Creo que este tipo de razonamientos padece una confusión elemental. NK no ha llegado hasta donde llegó a pesar de su mal carácter y sus malos tratos sino, contrariamente, en virtud de ellos. ¿Por qué motivos tenemos la osadía de aseverarlo? Porque Kirchner gobierna, in personam o por medio de Cristina, con un arma masiva de destrucción: el miedo. Se me dirá, con justa razón, que otros gobernantes también basaron su poderío en el miedo y, no obstante, no exhibían las malas maneras que caracterizan la personalidad de Kirchner. Es cierto. Pero esos mandamases podían asumir una apariencia pacífica y hasta dotada de cierta politesse porque detrás del escenario político había fuerzas armadas dispuestas a asumir lo más violento de la represión cuando hiciera falta.

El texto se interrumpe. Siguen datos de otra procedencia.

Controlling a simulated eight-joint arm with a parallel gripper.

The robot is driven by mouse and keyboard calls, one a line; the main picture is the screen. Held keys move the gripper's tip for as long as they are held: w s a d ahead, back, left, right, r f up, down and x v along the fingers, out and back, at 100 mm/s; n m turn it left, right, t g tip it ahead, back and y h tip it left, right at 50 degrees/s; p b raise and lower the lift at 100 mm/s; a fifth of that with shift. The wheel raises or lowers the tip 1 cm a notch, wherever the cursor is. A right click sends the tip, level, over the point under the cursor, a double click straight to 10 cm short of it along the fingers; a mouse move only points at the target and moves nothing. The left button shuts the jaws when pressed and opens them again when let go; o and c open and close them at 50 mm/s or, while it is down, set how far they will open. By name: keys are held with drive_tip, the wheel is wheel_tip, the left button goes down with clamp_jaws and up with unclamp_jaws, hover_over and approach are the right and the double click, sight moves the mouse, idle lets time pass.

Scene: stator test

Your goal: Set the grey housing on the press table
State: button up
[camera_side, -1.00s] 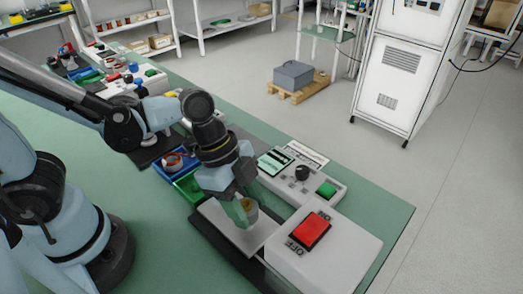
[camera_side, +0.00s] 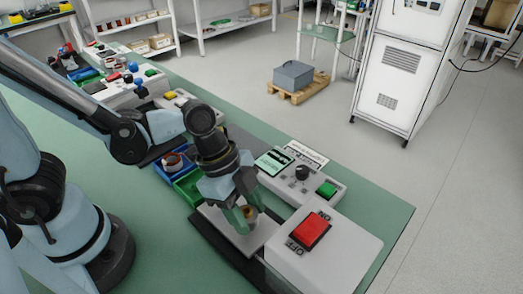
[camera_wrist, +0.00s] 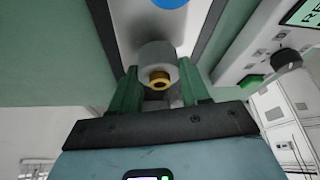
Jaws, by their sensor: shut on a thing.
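My gripper (camera_side: 243,222) points down over the pale flat press table (camera_side: 222,221) in the side view. In the wrist view its green fingers (camera_wrist: 158,68) are shut on the grey housing (camera_wrist: 153,50), a short round grey part with a brass-coloured ring (camera_wrist: 159,78) at its near end. In the side view the fingers mostly hide the housing, and only a small brass-coloured bit shows beside them. The housing is at or just above the plate; I cannot tell whether it touches.
A white box with a red switch (camera_side: 311,231) stands close to the right of the plate. A control panel with a black knob (camera_side: 302,173) and green button (camera_side: 326,189) is behind. A green bin (camera_side: 187,187) and a blue bin (camera_side: 166,171) are left of the gripper.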

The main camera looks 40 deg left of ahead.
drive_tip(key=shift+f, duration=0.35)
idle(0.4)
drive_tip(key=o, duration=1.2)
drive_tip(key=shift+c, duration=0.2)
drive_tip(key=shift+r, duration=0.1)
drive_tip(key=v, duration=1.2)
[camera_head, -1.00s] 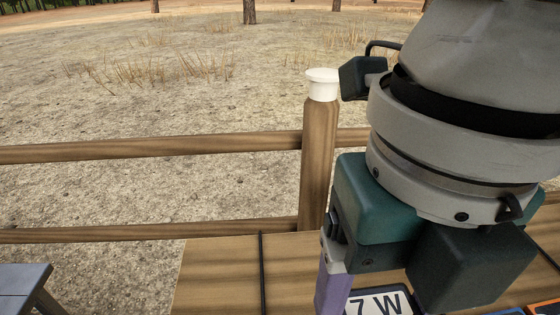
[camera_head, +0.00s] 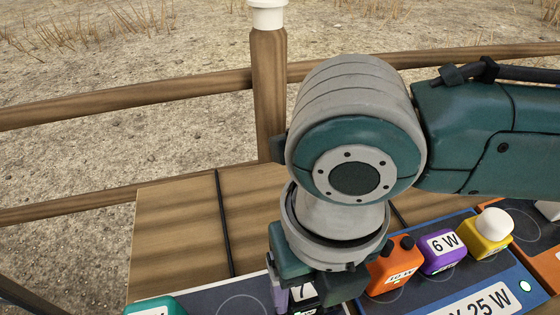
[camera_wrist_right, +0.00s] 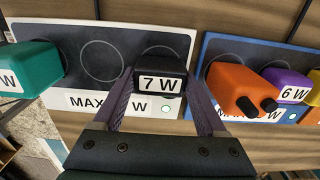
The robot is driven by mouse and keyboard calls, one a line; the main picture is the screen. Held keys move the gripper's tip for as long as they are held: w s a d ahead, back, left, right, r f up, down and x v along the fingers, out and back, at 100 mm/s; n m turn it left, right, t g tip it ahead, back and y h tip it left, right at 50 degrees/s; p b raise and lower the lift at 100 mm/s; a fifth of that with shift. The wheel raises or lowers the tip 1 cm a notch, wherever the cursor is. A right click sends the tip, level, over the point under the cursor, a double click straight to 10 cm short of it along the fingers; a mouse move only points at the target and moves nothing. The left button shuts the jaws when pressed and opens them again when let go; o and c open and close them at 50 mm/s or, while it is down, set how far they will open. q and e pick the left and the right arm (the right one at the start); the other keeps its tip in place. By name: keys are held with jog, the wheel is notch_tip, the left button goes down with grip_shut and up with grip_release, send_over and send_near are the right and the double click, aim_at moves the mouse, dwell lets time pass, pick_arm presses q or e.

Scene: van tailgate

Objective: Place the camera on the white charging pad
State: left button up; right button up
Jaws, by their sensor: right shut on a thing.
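A black block labelled 7 W (camera_wrist_right: 160,84), seemingly the camera, is between the purple fingers of my right gripper (camera_wrist_right: 160,76), which is shut on it. In the head view my right gripper (camera_head: 292,296) and the block's label show at the bottom, mostly under my wrist. The white-edged charging pad (camera_wrist_right: 66,34) has a dark face with ring marks and a partly covered MAX label. The block is over its right ring; whether it touches the pad I cannot tell. My left gripper is out of view.
A blue-edged pad (camera_head: 525,287) to the right holds an orange block (camera_head: 390,272), a purple 6 W block (camera_head: 441,251) and a yellow block with a white top (camera_head: 489,232). Bare tailgate wood (camera_head: 175,225) and a dark strap lie behind the white-edged pad. A wooden fence stands beyond.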

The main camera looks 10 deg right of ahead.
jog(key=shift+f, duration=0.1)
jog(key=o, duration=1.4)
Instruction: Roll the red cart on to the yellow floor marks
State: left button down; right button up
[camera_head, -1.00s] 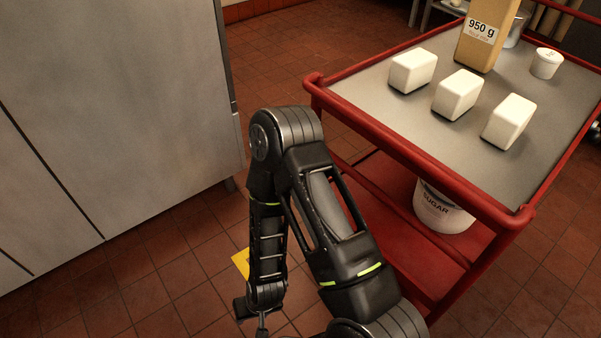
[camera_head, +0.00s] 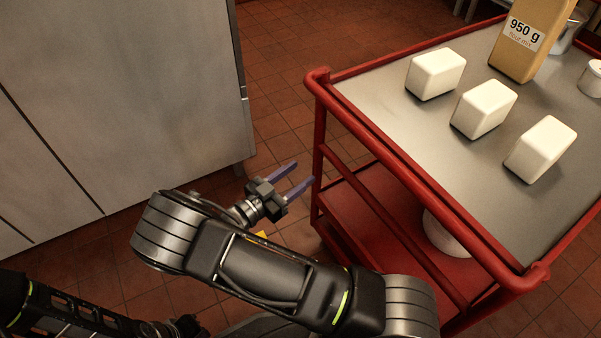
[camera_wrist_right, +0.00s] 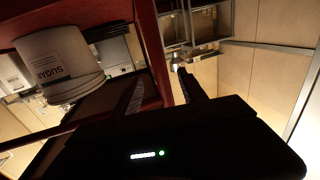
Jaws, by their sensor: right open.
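The red cart (camera_head: 375,150) stands on the right in the head view, with a grey top and a red lower shelf. My right gripper (camera_head: 304,172) is open and empty, its two purple-blue fingers pointing toward the cart's near left corner post, apparently just short of it. In the right wrist view, the fingers (camera_wrist_right: 160,88) show with a red cart post (camera_wrist_right: 153,45) beyond them. A sliver of yellow floor mark (camera_head: 262,234) shows below the gripper; my right arm hides the floor around it. My left arm is at the lower left; its gripper is not seen.
Several white blocks (camera_head: 483,108) and a flour mix bag (camera_head: 528,42) stand on the cart top. A white tub (camera_head: 447,236) stands on the lower shelf; its SUGAR label shows in the wrist view (camera_wrist_right: 58,62). A grey cabinet (camera_head: 120,90) is at left. Tiled floor lies between cabinet and cart.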

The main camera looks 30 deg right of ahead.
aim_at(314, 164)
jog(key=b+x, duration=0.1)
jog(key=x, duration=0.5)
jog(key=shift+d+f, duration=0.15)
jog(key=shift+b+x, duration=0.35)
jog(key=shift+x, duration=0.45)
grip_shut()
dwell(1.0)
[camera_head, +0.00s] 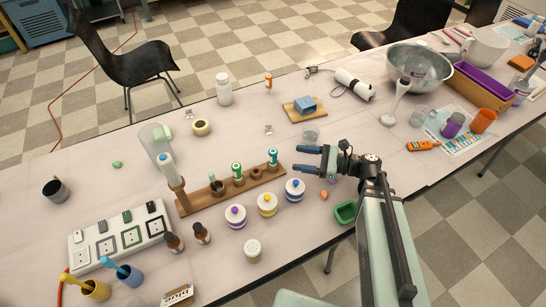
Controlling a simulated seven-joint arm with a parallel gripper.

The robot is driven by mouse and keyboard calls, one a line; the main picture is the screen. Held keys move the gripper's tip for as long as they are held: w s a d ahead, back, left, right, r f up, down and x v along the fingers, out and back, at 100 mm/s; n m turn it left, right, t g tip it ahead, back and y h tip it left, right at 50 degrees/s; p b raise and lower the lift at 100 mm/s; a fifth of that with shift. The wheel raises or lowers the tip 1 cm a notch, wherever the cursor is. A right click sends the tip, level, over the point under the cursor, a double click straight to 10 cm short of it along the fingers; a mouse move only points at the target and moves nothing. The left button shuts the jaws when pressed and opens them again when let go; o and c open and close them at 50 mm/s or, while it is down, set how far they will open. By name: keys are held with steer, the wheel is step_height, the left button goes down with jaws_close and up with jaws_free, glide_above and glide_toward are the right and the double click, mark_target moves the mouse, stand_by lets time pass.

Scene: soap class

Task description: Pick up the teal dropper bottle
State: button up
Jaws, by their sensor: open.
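A wooden rack (192,206) runs diagonally across the middle of the table. A small bottle with a teal top, which looks like the teal dropper bottle (272,157), stands upright near the rack's right end. A similar bottle with a greener top (237,170) stands in the rack to its left. My gripper (297,158) is open, with its dark blue fingers pointing left. It is to the right of the teal-topped bottle, apart from it. Nothing shows between the fingers.
Lidded jars with a blue band (295,190), yellow band (267,204) and purple band (235,216) stand in front of the rack. A clear glass (310,136) stands just behind my gripper. A wooden board with a blue block (306,105) lies farther back.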

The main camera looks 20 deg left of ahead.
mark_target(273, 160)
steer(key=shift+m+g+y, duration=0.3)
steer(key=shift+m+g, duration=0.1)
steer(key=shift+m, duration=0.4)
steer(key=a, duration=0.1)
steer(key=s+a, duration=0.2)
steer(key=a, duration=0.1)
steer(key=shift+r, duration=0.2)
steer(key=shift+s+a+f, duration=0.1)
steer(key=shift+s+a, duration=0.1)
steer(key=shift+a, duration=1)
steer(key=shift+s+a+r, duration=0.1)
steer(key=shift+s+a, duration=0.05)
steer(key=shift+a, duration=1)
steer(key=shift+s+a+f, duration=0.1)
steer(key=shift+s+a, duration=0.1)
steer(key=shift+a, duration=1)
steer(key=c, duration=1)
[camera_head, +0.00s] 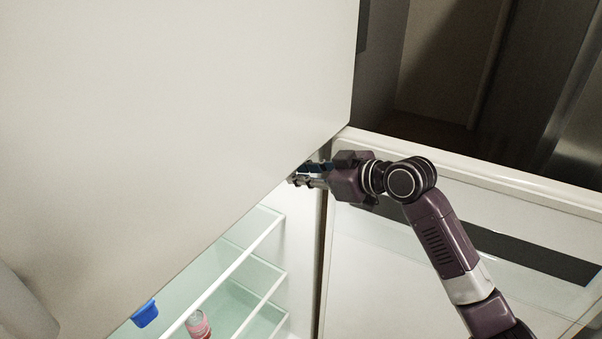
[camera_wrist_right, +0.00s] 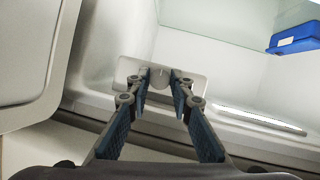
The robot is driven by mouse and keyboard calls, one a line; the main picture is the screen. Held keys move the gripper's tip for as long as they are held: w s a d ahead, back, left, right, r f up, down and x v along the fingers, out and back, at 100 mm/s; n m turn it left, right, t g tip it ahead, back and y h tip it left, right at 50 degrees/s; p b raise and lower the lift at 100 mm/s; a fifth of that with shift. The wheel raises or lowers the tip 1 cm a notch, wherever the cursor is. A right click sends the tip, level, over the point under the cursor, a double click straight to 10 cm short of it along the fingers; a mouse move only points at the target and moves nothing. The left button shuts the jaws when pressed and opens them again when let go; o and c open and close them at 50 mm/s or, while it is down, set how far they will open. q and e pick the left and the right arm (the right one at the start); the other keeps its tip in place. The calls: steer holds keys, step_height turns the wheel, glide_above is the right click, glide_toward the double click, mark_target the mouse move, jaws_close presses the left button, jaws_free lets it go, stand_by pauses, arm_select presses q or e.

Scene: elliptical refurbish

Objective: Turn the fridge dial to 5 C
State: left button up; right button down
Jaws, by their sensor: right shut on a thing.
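The fridge dial (camera_wrist_right: 160,77) is a small round grey knob on a pale rectangular plate (camera_wrist_right: 190,84) on the fridge's inner wall, in the right wrist view. My right gripper (camera_wrist_right: 159,80) has its two blue-padded fingers on either side of the dial, shut on it. In the head view my right gripper (camera_head: 302,177) reaches in at the fridge's inner wall, beside the edge of the large white panel. The dial is hidden there, and its marks are too small to read in the wrist view. My left gripper is not in view.
A large white panel (camera_head: 170,90) fills the head view's upper left. Glass shelves (camera_head: 235,255) lie below, with a pink-red bottle (camera_head: 198,324) and a blue container (camera_head: 145,314).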

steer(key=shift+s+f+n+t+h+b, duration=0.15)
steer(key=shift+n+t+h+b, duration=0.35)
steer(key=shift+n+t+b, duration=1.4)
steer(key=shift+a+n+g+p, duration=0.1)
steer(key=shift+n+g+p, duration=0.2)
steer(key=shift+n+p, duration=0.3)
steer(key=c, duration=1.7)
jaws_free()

Y no hablo solamente de regímenes surgidos de golpes de estado militares, tan abundantes en nuestra América hasta pocos años atrás. Pensemos no más en el México gobernado por el PRI durante más de cincuenta años o en la Venezuela de Chávez cuyo verdadero poder depende de la fidelidad de los mandos militares.
Kirchner no sólo prescindió del respaldo de las FFAA sino que, juntamente con la Iglesia Católica, los militares fueron objeto de una muy estudiada y eficaz ofensiva que redujo al Ejército a la posición de mudo testigo de la política. ¿Con cuáles instrumentos Kirchner ha conducido hasta ahora su estrategia del miedo?
Acerca del miedo como instrumento de la política.
Si la política es el arte de conservar el poder obtenido y de alcanzar el poder que no se tiene, difícilmente se pueda instaurar el principio ético que condena la justificación de los medios en beneficio de los fines perseguidos. Por otra parte se sostiene que ni siquiera en el caso de que los objetivos buscados sean éticamente válidos, no cualquier medio a utilizar es moralmente aceptable.
La distinción entre medios y fines mereció, ya en la década de 1930, la atención de Aldous Huxley en un libro (“El Fin y los Medios. Una encuesta sobre la naturaleza de los ideales y sobre los métodos empleados para su realización.”) el cual resultó una valiosa puesta al día de la secular polémica sobre esta cuestión. Polémica en la que Maquiavelo sentó cátedra y ganó merecida fama. A partir de reflexiones como las que Huxley vuelca en su trabajo, surgieron muchos de los contenidos jurídicos que se aplicaron en la Segunda Postguerra por parte de las naciones vencedoras.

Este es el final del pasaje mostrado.